::: DATASET EXCERPT :::

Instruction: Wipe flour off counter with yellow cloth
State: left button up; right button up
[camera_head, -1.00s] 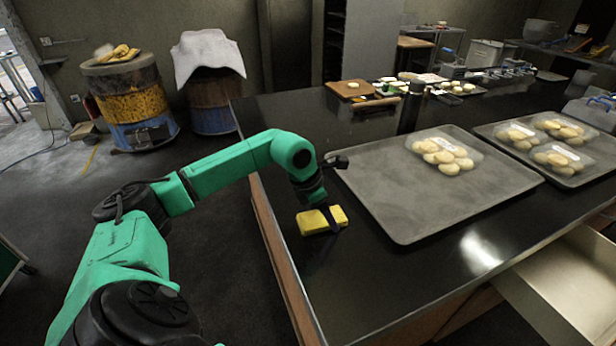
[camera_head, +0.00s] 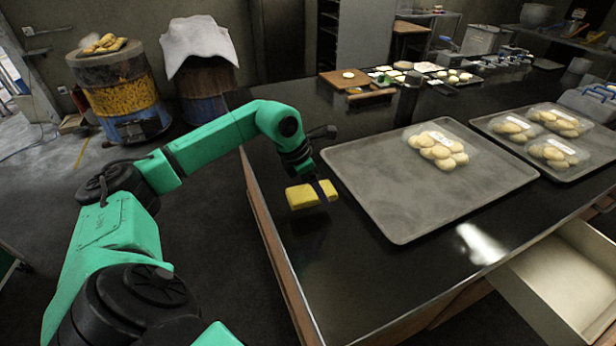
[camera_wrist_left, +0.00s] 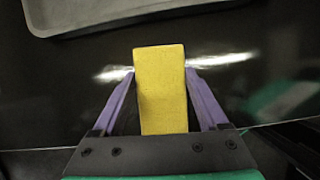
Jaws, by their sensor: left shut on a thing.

:::

Transcribe the full listing above exactly, with the images removed.

Instruction: Wipe flour off counter with yellow cloth
State: left button up; right button up
[camera_head, -1.00s] 
[camera_head, +0.00s] 
[camera_wrist_left, +0.00s] 
Jaws, by their sensor: left shut on a thing.

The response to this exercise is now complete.